The first fruit of his efforts was “Full-Stop,” an entire artist’s studio made out of cardboard and black paint that is both painting and sculpture. Playful and irreverent, “Full-Stop” traces its lineage back to Grooms’ work, but has a distinct psychological gravity that is all Burckhardt’s. At its center is an easel with blank canvas, representing “the existential moment of the artist alone in the studio about to create.” The title of the piece is brilliant, connoting the positive outcome that stopping and shifting direction can produce. “Full-Stop” is both a tribute to Burckhardt’s father, who had died a few years before, and with its distinctly retro look, to the generation of artists he recorded in his series of photographs.
After his foray into cardboard, Burckhardt did reinvest in painting, albeit with a twist. In his next series, “Slump” he used cardboard to form his “canvases” and included paint cans from the studio. His tussle with painting continues in his most recent work (currently on view at the UVA Art Museum), where he has employed unconventional materials and unusual visual ploys that not only keep the work fresh, but force what he calls a “slow read,” with the goal of deepening engagement with his work.

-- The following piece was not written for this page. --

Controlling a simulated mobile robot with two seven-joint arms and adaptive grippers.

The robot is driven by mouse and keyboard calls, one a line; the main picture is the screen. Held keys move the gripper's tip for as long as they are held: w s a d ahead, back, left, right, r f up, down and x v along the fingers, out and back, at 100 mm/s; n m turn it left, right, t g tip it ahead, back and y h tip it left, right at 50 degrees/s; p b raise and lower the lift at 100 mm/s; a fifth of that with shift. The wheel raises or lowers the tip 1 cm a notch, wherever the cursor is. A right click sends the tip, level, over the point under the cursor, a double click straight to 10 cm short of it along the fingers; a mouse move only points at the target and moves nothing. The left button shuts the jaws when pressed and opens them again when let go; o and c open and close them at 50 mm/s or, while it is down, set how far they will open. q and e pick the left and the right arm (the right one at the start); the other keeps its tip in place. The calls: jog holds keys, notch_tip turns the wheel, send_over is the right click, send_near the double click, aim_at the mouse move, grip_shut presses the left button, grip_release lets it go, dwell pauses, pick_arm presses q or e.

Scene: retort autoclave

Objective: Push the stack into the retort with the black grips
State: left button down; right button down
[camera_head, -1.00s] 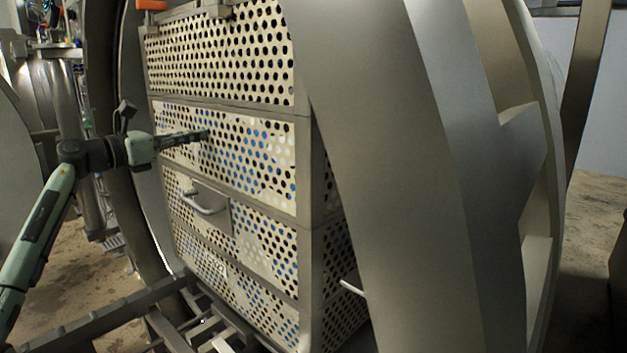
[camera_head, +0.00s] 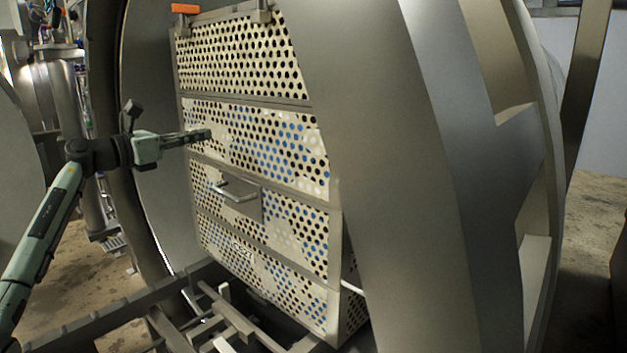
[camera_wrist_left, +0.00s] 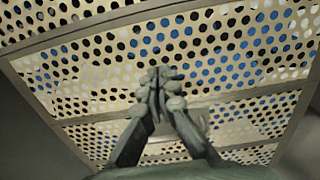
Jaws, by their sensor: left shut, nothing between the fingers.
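The stack (camera_head: 262,207) is a tall pile of perforated metal baskets with blue and white contents showing through the holes. It stands in the mouth of the round steel retort (camera_head: 390,180). A metal handle (camera_head: 235,190) is on its front face. My left gripper (camera_head: 208,135) is shut and empty, with its fingertips at the upper middle of the perforated front. In the left wrist view the shut fingertips (camera_wrist_left: 162,78) point at the perforated face (camera_wrist_left: 230,60); whether they touch it I cannot tell. My right gripper is not in view.
Rails and a frame (camera_head: 215,315) run below the stack at the retort mouth. An orange piece (camera_head: 185,8) sits at the top left of the stack. The thick retort rim fills the right. Stained floor (camera_head: 90,275) lies open at the left.

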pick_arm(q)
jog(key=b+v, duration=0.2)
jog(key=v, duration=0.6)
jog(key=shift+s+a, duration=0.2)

Burckhardt was an excellent choice to be the UVA Arts Board visiting artist and an inspirational mentor to the studio art students. He’s a serious artist who views play and fun as central to his work. He’s also full of energy, very dedicated, and constantly challenging himself. He’s confident enough to be irreverent, questioning sacred cows like history, museums, and art itself. That attitude is not only healthy, but vital to artistic growth. With “The Brooks Natural History Museum C. 1900: A Creative Interpretation,” Burckhardt shows us (and most important, his students) that there’s more to creativity than just skill; it requires determination, imagination and a certain amount of guts.